Wystarczy skorzystać z darmowego narzędzia online, które udostępnił UFG. Na ich stronie można sprawdzić to, czy dany pojazd ma polisę wpisując jego nr rejestracyjny czy nr VIN oraz okres, który nas interesuje. Warto pamiętać, że polisę należy kupić najpóźniej w dniu rejestracji samochodu i nie później niż przed wyjazdem autem na drogę.
Jeśli właściciel faktycznie nie wykupił polisy OC to kara pieniężna jest nieunikniona.

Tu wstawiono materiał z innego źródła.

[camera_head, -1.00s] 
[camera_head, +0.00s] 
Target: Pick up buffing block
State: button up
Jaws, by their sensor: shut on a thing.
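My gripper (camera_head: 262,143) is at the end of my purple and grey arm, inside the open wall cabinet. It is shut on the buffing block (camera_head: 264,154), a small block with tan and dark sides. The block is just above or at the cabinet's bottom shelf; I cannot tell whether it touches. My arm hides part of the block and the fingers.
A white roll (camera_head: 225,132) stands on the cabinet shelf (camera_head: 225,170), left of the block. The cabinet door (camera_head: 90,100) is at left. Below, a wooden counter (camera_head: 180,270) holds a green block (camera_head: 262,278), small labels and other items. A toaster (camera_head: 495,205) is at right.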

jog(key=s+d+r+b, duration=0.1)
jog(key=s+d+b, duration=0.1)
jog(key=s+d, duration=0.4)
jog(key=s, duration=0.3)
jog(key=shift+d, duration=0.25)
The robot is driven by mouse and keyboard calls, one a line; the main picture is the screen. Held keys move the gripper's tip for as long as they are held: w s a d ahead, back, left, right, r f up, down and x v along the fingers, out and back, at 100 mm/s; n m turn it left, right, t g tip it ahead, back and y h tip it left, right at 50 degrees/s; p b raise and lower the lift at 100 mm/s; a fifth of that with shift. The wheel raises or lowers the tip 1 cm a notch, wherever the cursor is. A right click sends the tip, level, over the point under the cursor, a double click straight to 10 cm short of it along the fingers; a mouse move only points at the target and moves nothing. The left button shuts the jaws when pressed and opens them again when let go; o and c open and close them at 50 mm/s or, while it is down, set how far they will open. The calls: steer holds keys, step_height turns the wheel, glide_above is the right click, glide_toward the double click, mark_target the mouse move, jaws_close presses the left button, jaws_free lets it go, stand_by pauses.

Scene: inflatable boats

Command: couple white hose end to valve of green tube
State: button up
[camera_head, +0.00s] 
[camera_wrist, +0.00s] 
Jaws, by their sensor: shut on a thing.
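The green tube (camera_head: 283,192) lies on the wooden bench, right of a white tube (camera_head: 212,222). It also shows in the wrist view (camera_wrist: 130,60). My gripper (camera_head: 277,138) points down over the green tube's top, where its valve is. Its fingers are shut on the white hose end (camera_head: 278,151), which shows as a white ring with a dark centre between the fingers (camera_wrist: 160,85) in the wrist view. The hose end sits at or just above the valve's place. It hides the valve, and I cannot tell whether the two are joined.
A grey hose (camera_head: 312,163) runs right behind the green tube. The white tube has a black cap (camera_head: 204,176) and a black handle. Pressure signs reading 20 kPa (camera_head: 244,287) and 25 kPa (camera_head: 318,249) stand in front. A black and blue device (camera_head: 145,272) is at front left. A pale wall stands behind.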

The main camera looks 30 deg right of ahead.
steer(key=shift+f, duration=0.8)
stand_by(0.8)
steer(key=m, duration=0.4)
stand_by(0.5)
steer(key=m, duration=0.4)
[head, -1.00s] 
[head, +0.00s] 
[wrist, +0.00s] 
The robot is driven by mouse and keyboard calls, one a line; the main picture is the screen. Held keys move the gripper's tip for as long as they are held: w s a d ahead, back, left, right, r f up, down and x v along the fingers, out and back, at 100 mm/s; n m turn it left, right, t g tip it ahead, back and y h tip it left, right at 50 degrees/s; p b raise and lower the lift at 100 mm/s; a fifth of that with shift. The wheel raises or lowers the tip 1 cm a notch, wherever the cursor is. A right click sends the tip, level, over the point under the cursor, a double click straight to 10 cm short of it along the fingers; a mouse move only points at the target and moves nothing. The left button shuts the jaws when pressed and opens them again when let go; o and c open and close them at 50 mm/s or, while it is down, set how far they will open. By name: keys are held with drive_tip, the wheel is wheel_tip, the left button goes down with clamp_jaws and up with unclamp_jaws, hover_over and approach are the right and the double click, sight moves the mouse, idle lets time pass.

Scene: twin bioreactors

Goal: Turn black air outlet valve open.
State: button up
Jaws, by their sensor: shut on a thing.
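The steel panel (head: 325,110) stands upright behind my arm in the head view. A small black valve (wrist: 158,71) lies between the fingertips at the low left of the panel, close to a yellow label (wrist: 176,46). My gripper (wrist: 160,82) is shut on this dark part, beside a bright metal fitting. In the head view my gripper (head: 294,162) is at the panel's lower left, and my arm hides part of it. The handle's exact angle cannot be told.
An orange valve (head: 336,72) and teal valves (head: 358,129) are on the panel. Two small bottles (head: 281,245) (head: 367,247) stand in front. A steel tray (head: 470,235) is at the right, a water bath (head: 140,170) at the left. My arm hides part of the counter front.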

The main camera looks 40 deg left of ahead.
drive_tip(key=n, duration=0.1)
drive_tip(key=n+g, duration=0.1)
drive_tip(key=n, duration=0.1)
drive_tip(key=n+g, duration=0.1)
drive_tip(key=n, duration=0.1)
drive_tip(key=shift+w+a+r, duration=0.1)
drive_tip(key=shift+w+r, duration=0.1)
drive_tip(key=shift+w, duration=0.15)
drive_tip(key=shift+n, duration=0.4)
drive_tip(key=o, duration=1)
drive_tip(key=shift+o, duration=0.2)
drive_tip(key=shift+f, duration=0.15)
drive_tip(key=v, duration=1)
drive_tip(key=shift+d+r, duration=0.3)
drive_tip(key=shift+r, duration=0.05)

Mogło jednak też dojść do nieporozumienia np. z powodu przekazania przez towarzystwo ubezpieczeniowe błędnych danych - wtedy, w ciągu maksymalnie 30 dni, należy przedstawić dowód wykupienia polisy lub dokumenty świadczące o tym, że auto zostało sprzedane lub skradzione. Warto też pamiętać, że polisa OC nie przedłuża się automatycznie, jeśli korzystamy z OC poprzedniego właściciela pojazdu, przed jej zakończeniem należy zawrzeć umowę na własne nazwisko.